Bertahun-tahun silam saat penulis pertama kali membaca kisah ini dalam suatu buku tarikh, penulis tercengang, terkaget, dan sulit mempercayai bahwa ada seorang muslim yang berani berbuat kepada sahabat Abdullah bin Zubair seperti ini. Inilah fakta sejarah, bahwa sahabat Ibn Zubair dibunuh di Ka’bah oleh sesama muslim. Dan ini terjadi saat para sahabat masih banyak yang hidup di tengah-tengah manusia!
Terkait ini, Ahlussunnah memiliki guideline untuk bersikap, yakni tidak berdalam-dalam dengan fitnah yang menimpa generasi pertama Islam yang mulia dan dimuliakan, dan menetapkan bahwa mereka telah berijtihad.
Di antara mereka ada yang lebih mendekati kebenaran dibanding lainnya, dan mereka semua pada dasarnya generasi terbaik secara global dan Surga bagi mereka kita harapkan diberikan oleh Allah kepada mereka.
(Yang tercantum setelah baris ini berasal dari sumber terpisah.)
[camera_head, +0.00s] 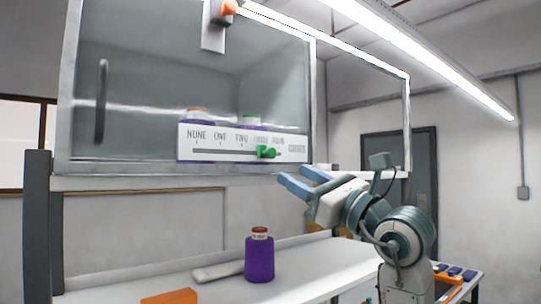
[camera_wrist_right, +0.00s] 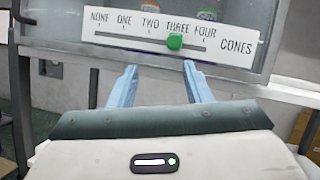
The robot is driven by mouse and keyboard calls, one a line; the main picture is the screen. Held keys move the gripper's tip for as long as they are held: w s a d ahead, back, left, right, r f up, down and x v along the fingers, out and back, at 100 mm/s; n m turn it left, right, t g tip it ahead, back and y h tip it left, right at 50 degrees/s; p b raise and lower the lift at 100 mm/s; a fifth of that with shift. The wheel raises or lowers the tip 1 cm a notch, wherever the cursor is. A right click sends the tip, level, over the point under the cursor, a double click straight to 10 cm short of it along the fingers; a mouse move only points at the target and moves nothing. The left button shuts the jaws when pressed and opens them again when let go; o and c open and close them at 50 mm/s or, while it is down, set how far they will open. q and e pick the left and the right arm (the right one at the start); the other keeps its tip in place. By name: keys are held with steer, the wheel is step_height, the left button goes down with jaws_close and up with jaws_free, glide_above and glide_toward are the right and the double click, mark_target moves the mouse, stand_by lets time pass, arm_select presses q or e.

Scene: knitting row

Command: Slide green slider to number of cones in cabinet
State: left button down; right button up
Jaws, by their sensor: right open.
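The green slider (camera_head: 266,152) sits on the rail of a white panel (camera_head: 186,143) on the cabinet (camera_head: 68,120) front. In the right wrist view the green slider (camera_wrist_right: 175,42) is under the word THREE. Behind the cabinet's glass, two purple cones show, partly hidden by the panel: one with an orange top (camera_head: 197,110), one with a green top (camera_head: 251,119). My right gripper (camera_head: 295,176) is open and empty, below and right of the slider in the head view. In its wrist view the gripper (camera_wrist_right: 160,68) points at the panel, apart from the slider. My left gripper is not in view.
A purple cone (camera_head: 259,260) stands on the white table (camera_head: 310,262) below the cabinet. A pale bar-like object lies left of it, and an orange block (camera_head: 170,297) is at the front edge. An orange knob (camera_head: 229,7) is on a white plate above.

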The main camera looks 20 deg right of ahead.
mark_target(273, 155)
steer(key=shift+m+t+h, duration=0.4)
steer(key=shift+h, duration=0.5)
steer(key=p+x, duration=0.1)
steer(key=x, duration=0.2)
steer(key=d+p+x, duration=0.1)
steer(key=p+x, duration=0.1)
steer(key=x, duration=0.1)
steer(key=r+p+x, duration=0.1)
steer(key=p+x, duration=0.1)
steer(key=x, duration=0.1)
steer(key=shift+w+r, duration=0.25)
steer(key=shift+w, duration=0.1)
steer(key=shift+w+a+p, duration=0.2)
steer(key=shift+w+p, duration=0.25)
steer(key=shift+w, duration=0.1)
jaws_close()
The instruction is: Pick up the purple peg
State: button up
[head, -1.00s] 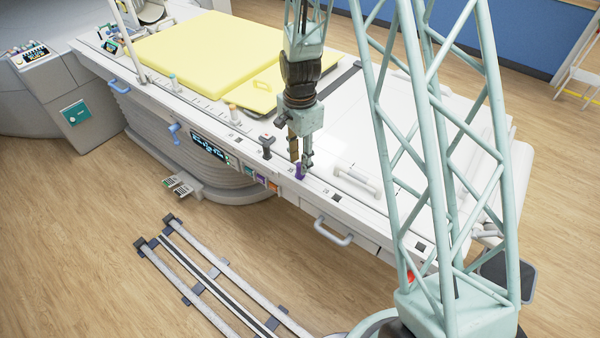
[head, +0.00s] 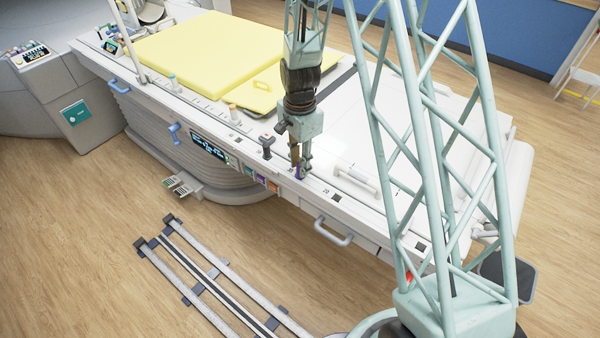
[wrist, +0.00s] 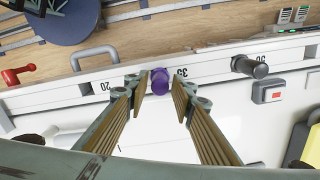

Radhiallahu anhum ajma’in. Ini adalah Takdir Allah, ini adalah Sunnah Allah fii
kholqihi, ini adalah fakta sejarah dengan segudang hikmah. Ia akan menyadarkan kita bahwa dunia ini bukanlah Jannah! Dan dunia ini bukanlah Jahannam.
Menyelami sejarah diharapkan membuat seseorang itu lebih bijak, lebih proporsional, lebih menjaga lisan dan tangan kepada sesama muslim, dan membuat kita sadar, betapa kita hidup di zaman yang lebih rentan fitnahnya dari masa lalu. Menyelami sejarah akan menyadarkan kita untuk tidak memupuk fanatisme golongan dan menyadarkan bahwa menyeru pada non fanatisme apabila dilakukan berlebihan juga akan menjerumuskan seseorang itu ke dalam bentuk fanatisme lainnya.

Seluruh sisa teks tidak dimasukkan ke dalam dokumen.